Le caractère gratuit de la cession n’est qu’un critère accessoire du risque de requalification en contrat de travail. Pour rappel, le contrat de travail est la convention par laquelle une personne physique s’oblige à mettre son activité à la disposition d’une autre personne, physique ou morale, dans un rapport de subordination et moyennant une rémunération. La reconnaissance de l’existence d’un contrat de travail dépend des conditions de fait dans lesquelles est exercée l’activité des travailleurs, l’élément essentiel étant constitué par le lien de subordination caractérisé par l’exécution d’un travail sous l’autorité d’un employeur qui a le pouvoir de donner des ordres et des directives, d’en contrôler l’exécution et de sanctionner les manquements de son subordonné. Le travail au sein d’un service organisé peut constituer un indice du lien de subordination lorsque l’employeur détermine unilatéralement les conditions du travail. L’existence d’une relation de travail ne dépend ni de la volonté exprimée par les parties ni de la dénomination qu’elles ont donnée à leur convention mais des conditions de fait dans lesquelles est exercée l’activité du travailleur concerné.
Le risque de requalification d’une cession de droit à l’image en contrat de travail est réel. Il a été jugé (CA de Paris, 5/10/2016) que par application des dispositions de l’article L 7123-3 du code du travail, le contrat liant un modèle à une société était présumé être un contrat de travail peu important la qualification donnée par les parties à la relation contractuelle et peu important le mode de rémunération. En l’espèce, le modèle était rémunéré par l’octroi de vêtements pour une valeur de 1 000 euros. Le contrat de ‘prise de vues & cession des droits d’image’ a été qualifié de contrat de travail à durée indéterminée.

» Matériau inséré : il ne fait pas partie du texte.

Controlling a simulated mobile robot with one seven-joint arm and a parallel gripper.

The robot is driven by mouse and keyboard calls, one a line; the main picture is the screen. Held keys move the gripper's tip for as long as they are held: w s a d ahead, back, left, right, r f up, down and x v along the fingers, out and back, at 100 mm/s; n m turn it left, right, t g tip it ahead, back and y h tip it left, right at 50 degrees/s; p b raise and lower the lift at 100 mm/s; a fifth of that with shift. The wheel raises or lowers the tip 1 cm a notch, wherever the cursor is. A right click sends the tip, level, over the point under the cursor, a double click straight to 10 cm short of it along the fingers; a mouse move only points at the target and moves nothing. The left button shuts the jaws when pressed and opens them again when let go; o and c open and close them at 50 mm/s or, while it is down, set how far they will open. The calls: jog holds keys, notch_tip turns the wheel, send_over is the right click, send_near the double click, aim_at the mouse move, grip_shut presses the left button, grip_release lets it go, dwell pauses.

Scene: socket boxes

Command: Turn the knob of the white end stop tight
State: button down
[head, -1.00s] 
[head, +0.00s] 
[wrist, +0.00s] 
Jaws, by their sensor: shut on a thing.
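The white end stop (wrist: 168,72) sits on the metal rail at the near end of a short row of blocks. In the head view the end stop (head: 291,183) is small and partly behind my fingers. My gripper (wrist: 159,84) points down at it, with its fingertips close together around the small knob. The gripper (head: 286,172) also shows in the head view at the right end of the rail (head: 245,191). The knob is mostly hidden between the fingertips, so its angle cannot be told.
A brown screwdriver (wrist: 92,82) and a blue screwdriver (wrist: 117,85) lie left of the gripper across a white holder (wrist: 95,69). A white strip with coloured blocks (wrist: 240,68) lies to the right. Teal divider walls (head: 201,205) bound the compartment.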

L’employeur peut également être condamné pour travail dissimulé. L’article L.8221-1 du code du travail prohibe le travail totalement ou partiellement dissimulé défini par l’article L.8221-3 du même code relatif à la dissimulation d’activité ou exercé dans les conditions de l’article L.8221-5 du même code relatif à la dissimulation d’emploi salarié. Est réputé travail dissimulé par dissimulation d’emploi salarié le fait pour un employeur de mentionner sur les bulletins de paie un nombre d’heures de travail inférieur à celui réellement accompli. Aux termes de l’article L.8223-1 du code du travail, le salarié auquel l’employeur a recours dans les conditions de l’article L.8221-3 ou en commettant les faits prévus à l’article L.8221-5 du même code relatifs au travail dissimulé a droit, en cas de rupture de la relation de travail, à une indemnité forfaitaire égale à six mois de salaire. Toutefois, la dissimulation d’emploi salarié prévue par ces textes n’est caractérisée que s’il est établi que l’employeur a agi de manière intentionnelle.
La requalification d’une cession de droit à l’image en contrat de travail peut également porter uniquement sur la séance de prises de vue (CA de Poitiers, 18/01/2017 ; CA de Paris, 30/05/2013). Une société ayant eu recours à une personne pour des ‘séances de prises de vues’, a vu cette séance requalifiée en contrat de travail. Ayant posé pour des séances photos destinées à la promotion de services, ces prises de vue de son image devant être reproduites sur un support visuel pour présenter un message publicitaire, elle a exercé occasionnellement une activité de mannequin au sens de l’article L 7123-2 du code du travail et ainsi, le contrat par lequel la société s’est assurée, moyennant rémunération, son concours en qualité de mannequin, était présumé être un contrat de travail en application de l’article L 7123-3 du même code. La présomption de contrat de travail est une présomption simple, même si l’article L 7123-4 du code du travail précise qu’elle subsiste quels que soient le mode et le montant de la rémunération ainsi que la qualification donnée au contrat par les parties, elle n’est pas non plus détruite par la preuve que le mannequin a conservé une entière liberté d’action pour l’exécution de son travail de présentation. La séance de prises de vue a été juridiquement détachée de la cession des droits à l’image et le contrat de travail concernait uniquement la séance de prises de vue. Le modèle n’ayant pas signé de contrat de travail ce dernier était présumé être un contrat à durée indéterminée à temps complet.
En cas de requalification, la convention collective des mannequins n’a pas lieu de s’appliquer si l’objet social de la société n’est pas celui d’une agence de mannequin. En l’absence d’emploi équivalent à celui de mannequin prévu par la Convention collective de la société, les juridictions appliquent les taux du SMIC (CA de Paris, 17/11/2017).
Quelles alternatives ?
Le recrutement de comédiens non-résidents en France ou un tournage hors de France, assorti d’une cession de droit à l’image soumise à un droit étranger est possible (seul le doublage voix pourra par exemple être fait en français).